During his administration as Governor of the State, from 1858 to 1861, he made military preparations for that contest of arms, which even then was thought by some not to be improbable and by a few thought to be inevitable. It was during that period that he delivered the address at the dedication of the Museum of Comparative Zoology at Cambridge. The address met most fully the expectations of the authorities at Cambridge, and it gave General Banks standing as an orator when Massachusetts had orators—Everett, Choate, Phillips, Hillard—and when Harrison Gray Otis and Webster had not been forgotten.
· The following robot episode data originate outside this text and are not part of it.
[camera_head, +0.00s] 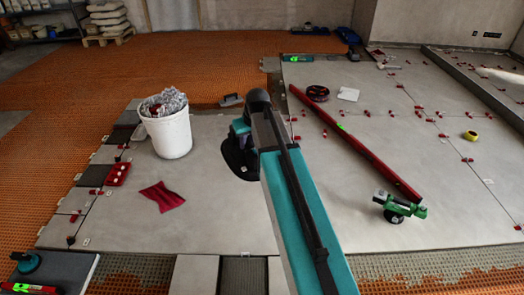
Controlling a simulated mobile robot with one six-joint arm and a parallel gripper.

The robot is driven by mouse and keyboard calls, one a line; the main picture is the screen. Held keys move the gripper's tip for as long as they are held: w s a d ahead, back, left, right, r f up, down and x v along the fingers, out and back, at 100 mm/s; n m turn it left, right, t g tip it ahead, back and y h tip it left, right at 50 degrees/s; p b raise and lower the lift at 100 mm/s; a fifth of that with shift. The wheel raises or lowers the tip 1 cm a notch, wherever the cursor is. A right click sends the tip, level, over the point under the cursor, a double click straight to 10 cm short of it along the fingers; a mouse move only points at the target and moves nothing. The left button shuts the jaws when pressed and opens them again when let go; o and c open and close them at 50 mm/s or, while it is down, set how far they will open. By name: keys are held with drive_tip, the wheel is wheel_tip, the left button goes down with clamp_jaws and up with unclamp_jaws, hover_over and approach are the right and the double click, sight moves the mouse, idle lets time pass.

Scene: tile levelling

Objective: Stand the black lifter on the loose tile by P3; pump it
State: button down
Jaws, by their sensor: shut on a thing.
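My arm reaches forward from the bottom middle, and my gripper (238,140) is at its far end, mostly hidden behind my own wrist. It is shut on the black lifter (236,160), of which only a dark rounded part shows, low over the grey tiles. I cannot tell whether it touches the tile. A small pale mark shows against the dark part, too small to read as P3. The loose tile's edges are hidden or not clear here.
A white bucket (170,134) and a red cloth (161,196) are on the left. A long red level (350,144) and a green suction lifter (402,206) lie on the right. A teal-and-black tool (26,262) is bottom left. Red clips stand along the tile joints.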

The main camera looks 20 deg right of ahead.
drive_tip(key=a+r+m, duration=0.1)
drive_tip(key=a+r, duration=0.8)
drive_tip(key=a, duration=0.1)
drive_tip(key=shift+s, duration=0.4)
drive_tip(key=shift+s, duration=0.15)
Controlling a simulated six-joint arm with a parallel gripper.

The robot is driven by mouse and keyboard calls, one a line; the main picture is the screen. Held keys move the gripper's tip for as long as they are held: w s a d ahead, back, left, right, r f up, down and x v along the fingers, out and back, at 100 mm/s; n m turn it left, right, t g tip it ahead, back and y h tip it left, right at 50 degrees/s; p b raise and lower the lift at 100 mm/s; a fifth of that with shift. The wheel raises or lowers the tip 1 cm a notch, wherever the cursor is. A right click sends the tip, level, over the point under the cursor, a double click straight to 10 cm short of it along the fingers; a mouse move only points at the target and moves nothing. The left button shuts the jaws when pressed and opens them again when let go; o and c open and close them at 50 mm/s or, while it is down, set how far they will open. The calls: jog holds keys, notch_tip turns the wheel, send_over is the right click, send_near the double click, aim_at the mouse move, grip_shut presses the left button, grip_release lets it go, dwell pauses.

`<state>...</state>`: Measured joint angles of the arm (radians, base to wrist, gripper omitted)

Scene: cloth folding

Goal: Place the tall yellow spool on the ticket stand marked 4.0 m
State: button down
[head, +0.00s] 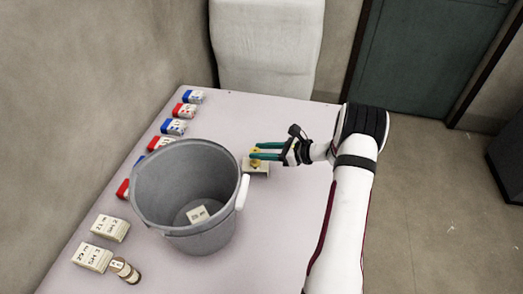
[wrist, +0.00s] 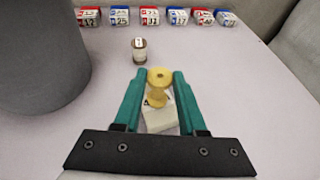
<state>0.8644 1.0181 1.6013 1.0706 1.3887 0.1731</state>
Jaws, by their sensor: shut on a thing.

At the opening of the war Mr. Lincoln tendered to General Banks a commission of the first rank, and a command of corresponding importance. He had not received a military education, and he was without experience in military life. His selection was due to a general and well founded opinion that he possessed military qualities, courage and decision, and that he was inspired by a deep devotion to the Union. General Banks was a firm believer in the justice of our cause, and he was animated by an unbounded confidence in our success,—a confidence which was not impaired in the darkest days of the Civil War. After the passing of a third of a century, a review of the entire field on the Civil side does not reveal a character more worthy than General Banks of high military command. In all the vicissitudes of his military career, and success did not always wait upon his undertakings, he never lost the confidence of Mr. Lincoln, nor Mr. Stanton, who was the most exacting of men, whenever an officer failed in his duties.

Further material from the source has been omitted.